EXERCISE TASK >>
Collect all lines containing the word "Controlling" from the data.

-------

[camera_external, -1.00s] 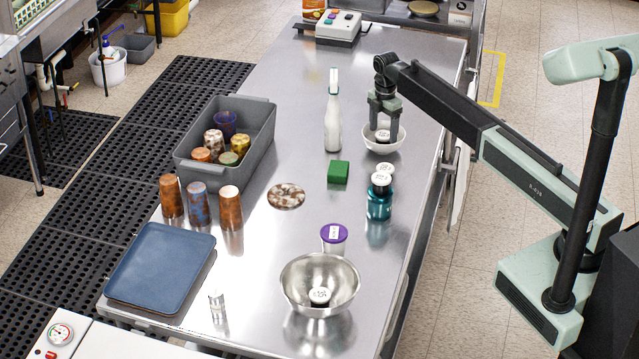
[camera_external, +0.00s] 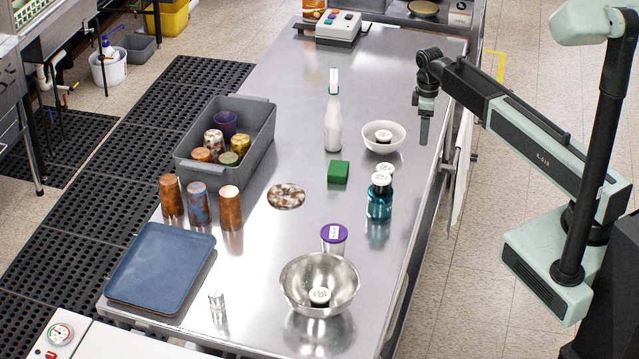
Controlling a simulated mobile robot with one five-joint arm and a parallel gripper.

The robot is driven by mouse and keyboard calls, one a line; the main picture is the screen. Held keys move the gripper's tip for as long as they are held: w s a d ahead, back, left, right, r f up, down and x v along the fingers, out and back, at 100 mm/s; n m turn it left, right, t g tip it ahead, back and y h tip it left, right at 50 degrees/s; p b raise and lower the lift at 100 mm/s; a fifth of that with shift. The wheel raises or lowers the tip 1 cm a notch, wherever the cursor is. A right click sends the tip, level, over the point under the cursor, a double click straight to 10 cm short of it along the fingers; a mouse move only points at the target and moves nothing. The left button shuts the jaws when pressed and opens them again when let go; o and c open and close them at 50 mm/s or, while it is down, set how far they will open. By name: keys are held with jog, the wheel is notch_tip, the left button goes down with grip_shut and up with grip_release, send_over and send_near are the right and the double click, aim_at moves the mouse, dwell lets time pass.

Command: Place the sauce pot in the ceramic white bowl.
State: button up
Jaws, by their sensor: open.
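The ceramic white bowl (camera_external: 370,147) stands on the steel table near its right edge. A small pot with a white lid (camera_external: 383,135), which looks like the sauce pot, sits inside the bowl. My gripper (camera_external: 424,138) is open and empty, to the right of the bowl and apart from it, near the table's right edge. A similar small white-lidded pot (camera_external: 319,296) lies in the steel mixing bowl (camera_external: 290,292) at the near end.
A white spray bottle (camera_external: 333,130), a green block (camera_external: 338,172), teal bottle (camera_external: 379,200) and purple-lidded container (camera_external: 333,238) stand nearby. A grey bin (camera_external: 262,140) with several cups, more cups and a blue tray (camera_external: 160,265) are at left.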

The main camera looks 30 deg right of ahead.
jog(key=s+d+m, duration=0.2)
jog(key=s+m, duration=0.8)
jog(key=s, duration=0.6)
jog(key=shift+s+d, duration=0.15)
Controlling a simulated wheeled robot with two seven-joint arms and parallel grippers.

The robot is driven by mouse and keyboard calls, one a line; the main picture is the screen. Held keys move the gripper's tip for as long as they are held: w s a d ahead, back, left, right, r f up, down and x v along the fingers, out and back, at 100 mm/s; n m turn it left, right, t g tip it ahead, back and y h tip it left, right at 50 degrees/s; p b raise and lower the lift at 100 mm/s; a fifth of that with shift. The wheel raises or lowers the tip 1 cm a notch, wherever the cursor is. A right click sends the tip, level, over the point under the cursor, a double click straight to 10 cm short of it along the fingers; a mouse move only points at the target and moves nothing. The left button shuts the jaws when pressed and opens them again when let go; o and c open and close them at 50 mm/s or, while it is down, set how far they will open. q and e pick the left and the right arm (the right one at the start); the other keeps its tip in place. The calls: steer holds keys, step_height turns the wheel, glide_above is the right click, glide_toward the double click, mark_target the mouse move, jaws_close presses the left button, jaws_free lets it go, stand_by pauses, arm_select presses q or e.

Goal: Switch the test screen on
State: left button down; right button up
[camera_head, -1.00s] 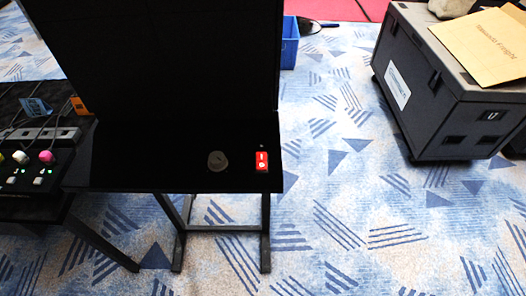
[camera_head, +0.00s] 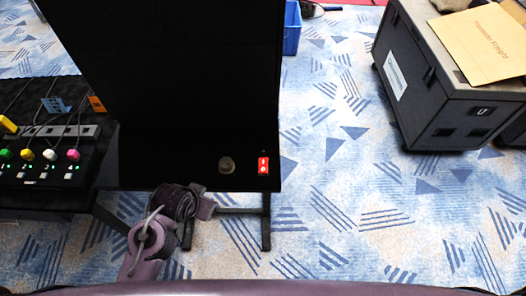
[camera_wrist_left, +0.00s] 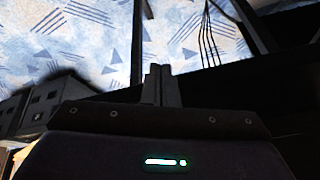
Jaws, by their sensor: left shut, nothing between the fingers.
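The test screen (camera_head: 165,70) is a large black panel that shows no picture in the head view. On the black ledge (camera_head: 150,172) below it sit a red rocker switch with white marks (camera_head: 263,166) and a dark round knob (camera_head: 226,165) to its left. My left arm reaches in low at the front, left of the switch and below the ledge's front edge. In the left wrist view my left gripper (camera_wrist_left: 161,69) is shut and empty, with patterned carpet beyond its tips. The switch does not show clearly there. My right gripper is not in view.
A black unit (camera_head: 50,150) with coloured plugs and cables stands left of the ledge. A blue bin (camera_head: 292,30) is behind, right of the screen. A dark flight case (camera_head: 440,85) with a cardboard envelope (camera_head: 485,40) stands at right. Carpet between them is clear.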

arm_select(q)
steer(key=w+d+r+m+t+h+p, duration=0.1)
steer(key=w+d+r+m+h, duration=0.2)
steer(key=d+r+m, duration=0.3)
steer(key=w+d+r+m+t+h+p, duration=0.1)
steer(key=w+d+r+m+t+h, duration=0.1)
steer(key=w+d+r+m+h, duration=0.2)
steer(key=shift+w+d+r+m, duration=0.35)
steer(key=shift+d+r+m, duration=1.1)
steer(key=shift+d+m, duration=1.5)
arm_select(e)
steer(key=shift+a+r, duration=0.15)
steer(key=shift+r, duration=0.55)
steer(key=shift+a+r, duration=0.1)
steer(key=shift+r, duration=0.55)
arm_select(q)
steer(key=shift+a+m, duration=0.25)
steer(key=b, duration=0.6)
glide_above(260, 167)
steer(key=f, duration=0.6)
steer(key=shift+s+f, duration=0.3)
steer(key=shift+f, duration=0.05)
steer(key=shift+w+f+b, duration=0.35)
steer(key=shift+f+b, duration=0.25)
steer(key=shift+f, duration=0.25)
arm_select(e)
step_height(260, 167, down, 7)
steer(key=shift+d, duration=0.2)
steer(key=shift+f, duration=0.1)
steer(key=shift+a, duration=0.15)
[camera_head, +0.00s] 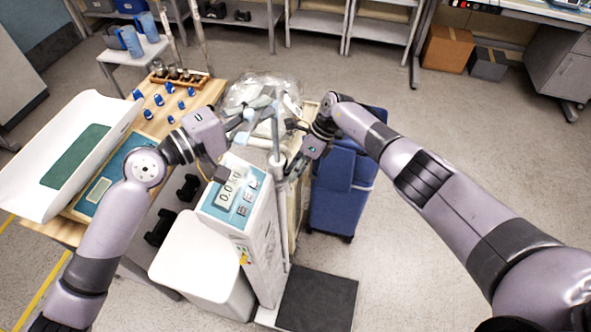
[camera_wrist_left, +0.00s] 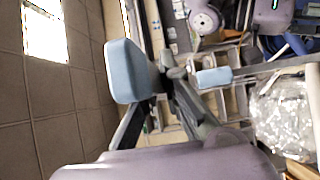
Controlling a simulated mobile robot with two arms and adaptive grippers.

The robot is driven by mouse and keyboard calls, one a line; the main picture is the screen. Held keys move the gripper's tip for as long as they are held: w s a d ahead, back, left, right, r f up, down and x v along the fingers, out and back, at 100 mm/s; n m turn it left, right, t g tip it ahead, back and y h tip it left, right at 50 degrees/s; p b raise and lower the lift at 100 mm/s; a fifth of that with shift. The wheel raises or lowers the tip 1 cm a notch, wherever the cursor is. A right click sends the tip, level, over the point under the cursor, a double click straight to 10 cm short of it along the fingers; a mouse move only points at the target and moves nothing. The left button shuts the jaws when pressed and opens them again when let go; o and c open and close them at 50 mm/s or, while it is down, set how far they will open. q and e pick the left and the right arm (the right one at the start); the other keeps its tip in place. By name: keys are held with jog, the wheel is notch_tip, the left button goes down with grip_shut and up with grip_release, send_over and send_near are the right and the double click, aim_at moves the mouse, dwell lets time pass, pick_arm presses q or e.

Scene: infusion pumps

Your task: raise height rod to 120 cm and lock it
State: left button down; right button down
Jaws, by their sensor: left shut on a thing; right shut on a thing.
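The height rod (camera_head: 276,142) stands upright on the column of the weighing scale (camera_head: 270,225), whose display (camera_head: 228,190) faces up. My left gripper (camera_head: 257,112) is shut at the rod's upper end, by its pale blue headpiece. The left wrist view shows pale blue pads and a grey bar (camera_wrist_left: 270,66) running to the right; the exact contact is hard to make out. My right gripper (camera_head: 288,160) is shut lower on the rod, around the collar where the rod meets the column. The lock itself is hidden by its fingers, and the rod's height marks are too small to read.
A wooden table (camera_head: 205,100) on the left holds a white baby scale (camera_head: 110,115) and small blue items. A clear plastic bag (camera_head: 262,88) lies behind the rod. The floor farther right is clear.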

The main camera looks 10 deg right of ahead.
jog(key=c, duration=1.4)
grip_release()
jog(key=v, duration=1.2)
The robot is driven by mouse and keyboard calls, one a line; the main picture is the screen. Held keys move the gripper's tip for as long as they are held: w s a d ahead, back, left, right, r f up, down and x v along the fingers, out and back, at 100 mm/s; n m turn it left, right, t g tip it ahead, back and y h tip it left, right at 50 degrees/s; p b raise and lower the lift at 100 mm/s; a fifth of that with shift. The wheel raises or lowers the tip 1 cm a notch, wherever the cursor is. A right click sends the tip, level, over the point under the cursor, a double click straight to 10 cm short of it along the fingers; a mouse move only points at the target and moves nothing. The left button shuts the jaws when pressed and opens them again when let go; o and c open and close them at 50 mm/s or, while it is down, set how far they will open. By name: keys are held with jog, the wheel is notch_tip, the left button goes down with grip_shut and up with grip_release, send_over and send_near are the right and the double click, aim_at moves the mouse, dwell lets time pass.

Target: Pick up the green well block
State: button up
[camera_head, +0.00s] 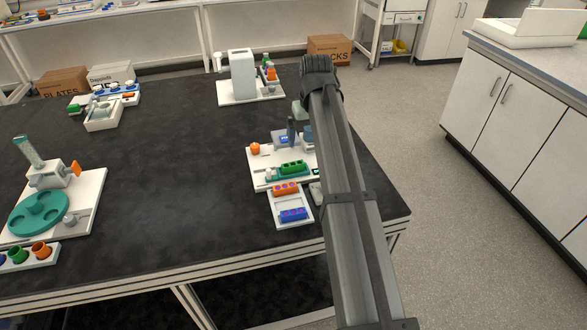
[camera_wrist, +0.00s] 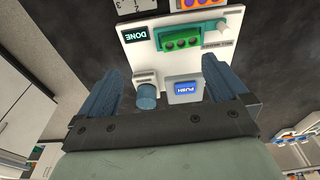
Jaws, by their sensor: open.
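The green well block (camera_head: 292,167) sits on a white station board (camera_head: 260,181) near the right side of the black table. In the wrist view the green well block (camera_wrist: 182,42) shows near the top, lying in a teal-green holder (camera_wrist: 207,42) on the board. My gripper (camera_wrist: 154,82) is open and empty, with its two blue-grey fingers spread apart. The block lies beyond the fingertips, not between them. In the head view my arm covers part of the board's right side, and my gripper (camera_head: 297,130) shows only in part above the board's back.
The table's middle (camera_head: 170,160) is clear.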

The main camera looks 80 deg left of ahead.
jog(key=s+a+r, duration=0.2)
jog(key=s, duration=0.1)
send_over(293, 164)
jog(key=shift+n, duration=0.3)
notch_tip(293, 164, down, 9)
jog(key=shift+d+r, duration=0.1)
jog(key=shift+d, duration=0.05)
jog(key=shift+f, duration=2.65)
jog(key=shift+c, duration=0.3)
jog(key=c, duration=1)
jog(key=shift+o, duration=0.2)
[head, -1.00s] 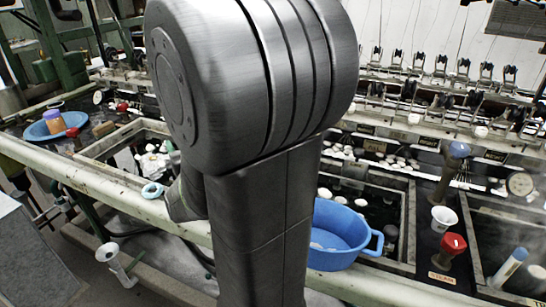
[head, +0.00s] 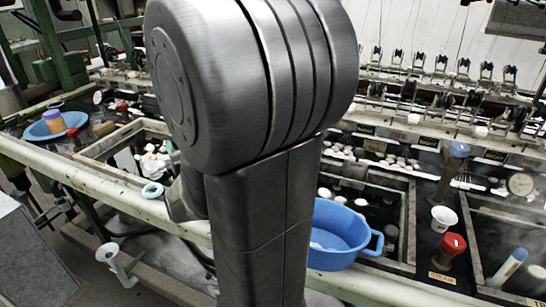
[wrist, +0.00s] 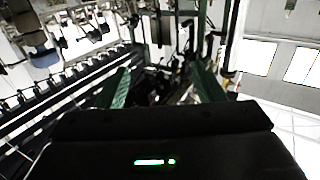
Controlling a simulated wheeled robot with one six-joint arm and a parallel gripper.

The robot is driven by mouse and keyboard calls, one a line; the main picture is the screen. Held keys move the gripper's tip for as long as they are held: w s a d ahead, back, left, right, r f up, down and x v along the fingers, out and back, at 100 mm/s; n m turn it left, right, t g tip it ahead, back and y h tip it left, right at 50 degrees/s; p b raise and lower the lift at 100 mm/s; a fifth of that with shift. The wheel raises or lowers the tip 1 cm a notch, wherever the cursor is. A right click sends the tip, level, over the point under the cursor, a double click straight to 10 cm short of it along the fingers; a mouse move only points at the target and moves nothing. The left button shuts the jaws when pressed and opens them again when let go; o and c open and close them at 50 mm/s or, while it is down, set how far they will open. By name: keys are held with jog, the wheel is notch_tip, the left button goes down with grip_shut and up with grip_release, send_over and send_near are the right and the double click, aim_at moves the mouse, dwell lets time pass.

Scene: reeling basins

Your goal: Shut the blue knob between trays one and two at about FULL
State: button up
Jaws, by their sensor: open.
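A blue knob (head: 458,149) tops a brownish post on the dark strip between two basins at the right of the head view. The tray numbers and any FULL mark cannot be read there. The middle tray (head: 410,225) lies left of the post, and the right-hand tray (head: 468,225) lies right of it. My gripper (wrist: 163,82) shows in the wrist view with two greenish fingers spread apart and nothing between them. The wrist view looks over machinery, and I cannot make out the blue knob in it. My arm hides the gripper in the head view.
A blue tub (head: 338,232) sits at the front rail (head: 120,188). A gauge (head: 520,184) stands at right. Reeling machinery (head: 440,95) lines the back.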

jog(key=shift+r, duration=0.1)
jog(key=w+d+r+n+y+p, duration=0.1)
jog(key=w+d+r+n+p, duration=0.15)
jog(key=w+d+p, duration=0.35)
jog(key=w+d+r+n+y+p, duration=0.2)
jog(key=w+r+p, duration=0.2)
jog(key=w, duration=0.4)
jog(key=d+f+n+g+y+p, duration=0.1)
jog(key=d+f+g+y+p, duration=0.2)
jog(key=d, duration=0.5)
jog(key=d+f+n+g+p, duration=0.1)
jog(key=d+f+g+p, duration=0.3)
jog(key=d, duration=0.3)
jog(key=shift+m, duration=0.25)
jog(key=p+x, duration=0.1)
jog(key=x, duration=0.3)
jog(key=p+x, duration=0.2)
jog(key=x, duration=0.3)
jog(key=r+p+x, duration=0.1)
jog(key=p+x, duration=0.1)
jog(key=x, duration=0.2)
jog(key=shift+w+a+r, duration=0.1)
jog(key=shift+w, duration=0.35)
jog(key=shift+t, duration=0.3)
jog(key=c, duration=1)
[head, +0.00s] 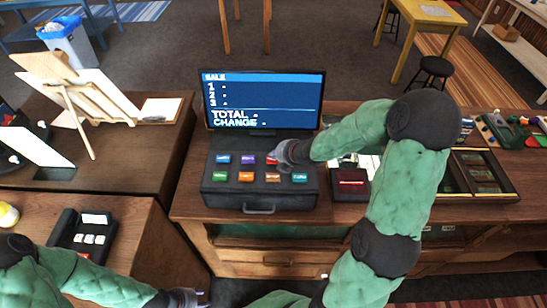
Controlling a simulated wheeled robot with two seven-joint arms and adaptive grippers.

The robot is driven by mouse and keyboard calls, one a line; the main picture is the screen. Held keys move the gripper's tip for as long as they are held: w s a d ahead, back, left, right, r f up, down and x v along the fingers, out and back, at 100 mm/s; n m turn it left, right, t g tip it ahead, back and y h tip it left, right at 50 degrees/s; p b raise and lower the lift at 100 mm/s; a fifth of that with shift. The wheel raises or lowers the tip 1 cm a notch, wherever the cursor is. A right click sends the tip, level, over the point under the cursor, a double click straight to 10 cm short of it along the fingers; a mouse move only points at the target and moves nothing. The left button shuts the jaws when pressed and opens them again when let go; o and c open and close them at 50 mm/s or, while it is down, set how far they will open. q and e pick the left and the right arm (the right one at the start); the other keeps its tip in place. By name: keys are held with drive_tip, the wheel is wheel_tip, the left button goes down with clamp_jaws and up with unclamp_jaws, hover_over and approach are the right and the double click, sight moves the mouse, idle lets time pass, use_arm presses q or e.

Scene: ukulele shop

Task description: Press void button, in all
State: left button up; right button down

-------

CORRECT ANSWER >>
Controlling a simulated mobile robot with one five-joint arm and a parallel gripper.
Controlling a simulated wheeled robot with two seven-joint arms and parallel grippers.
Controlling a simulated mobile robot with two arms and adaptive grippers.
Controlling a simulated wheeled robot with one six-joint arm and a parallel gripper.
Controlling a simulated wheeled robot with two seven-joint arms and adaptive grippers.

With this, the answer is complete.